BEGIN RAW DATA

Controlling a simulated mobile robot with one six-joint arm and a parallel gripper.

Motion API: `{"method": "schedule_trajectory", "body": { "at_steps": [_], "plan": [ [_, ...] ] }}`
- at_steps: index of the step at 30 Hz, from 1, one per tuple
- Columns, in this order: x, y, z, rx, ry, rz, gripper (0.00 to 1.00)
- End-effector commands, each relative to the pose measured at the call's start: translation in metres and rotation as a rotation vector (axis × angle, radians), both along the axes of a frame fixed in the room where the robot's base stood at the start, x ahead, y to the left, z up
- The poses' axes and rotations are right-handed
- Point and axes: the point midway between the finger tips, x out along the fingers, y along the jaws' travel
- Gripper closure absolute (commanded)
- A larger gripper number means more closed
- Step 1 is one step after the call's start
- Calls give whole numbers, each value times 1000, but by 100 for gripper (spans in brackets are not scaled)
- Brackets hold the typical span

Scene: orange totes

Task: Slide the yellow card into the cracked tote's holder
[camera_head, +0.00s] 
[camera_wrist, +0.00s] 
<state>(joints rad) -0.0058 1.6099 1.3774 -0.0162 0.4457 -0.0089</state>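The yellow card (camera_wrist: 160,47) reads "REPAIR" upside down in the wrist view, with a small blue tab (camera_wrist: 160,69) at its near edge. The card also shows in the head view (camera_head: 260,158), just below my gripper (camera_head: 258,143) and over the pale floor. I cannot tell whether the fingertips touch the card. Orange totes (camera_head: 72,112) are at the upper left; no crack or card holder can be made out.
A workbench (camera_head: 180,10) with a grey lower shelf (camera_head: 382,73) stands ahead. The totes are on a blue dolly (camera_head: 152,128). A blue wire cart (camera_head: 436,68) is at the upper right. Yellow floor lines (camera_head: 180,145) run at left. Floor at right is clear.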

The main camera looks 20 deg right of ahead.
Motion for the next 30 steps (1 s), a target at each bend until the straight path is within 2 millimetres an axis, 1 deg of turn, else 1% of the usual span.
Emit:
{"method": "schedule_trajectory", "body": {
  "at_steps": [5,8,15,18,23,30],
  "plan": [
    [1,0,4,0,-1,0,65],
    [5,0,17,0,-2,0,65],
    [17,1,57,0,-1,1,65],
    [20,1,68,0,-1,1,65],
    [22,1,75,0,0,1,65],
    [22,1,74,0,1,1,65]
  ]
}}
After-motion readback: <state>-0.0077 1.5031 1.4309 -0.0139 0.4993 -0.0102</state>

END RAW DATA

STATED TASK -
Copy out each line exactly.

ANSWER FOR THE TASK -
Controlling a simulated mobile robot with one six-joint arm and a parallel gripper.

Motion API: `{"method": "schedule_trajectory", "body": { "at_steps": [_], "plan": [ [_, ...] ] }}`
- at_steps: index of the step at 30 Hz, from 1, one per tuple
- Columns, in this order: x, y, z, rx, ry, rz, gripper (0.00 to 1.00)
- End-effector commands, each relative to the pose measured at the call's start: translation in metres and rotation as a rotation vector (axis × angle, radians), both along the axes of a frame fixed in the room where the robot's base stood at the start, x ahead, y to the left, z up
- The poses' axes and rotations are right-handed
- Point and axes: the point midway between the finger tips, x out along the fingers, y along the jaws' travel
- Gripper closure absolute (commanded)
- A larger gripper number means more closed
- Step 1 is one step after the call's start
- Calls give whole numbers, each value times 1000, but by 100 for gripper (spans in brackets are not scaled)
- Brackets hold the typical span

Scene: orange totes

Task: Slide the yellow card into the cracked tote's holder
[camera_head, +0.00s] 
[camera_wrist, +0.00s] 
<state>(joints rad) -0.0058 1.6099 1.3774 -0.0162 0.4457 -0.0089</state>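The yellow card (camera_wrist: 160,47) reads "REPAIR" upside down in the wrist view, with a small blue tab (camera_wrist: 160,69) at its near edge. The card also shows in the head view (camera_head: 260,158), just below my gripper (camera_head: 258,143) and over the pale floor. I cannot tell whether the fingertips touch the card. Orange totes (camera_head: 72,112) are at the upper left; no crack or card holder can be made out.
A workbench (camera_head: 180,10) with a grey lower shelf (camera_head: 382,73) stands ahead. The totes are on a blue dolly (camera_head: 152,128). A blue wire cart (camera_head: 436,68) is at the upper right. Yellow floor lines (camera_head: 180,145) run at left. Floor at right is clear.

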The main camera looks 20 deg right of ahead.
Motion for the next 30 steps (1 s), a target at each bend until the straight path is within 2 millimetres an axis, 1 deg of turn, else 1% of the usual span.
Emit:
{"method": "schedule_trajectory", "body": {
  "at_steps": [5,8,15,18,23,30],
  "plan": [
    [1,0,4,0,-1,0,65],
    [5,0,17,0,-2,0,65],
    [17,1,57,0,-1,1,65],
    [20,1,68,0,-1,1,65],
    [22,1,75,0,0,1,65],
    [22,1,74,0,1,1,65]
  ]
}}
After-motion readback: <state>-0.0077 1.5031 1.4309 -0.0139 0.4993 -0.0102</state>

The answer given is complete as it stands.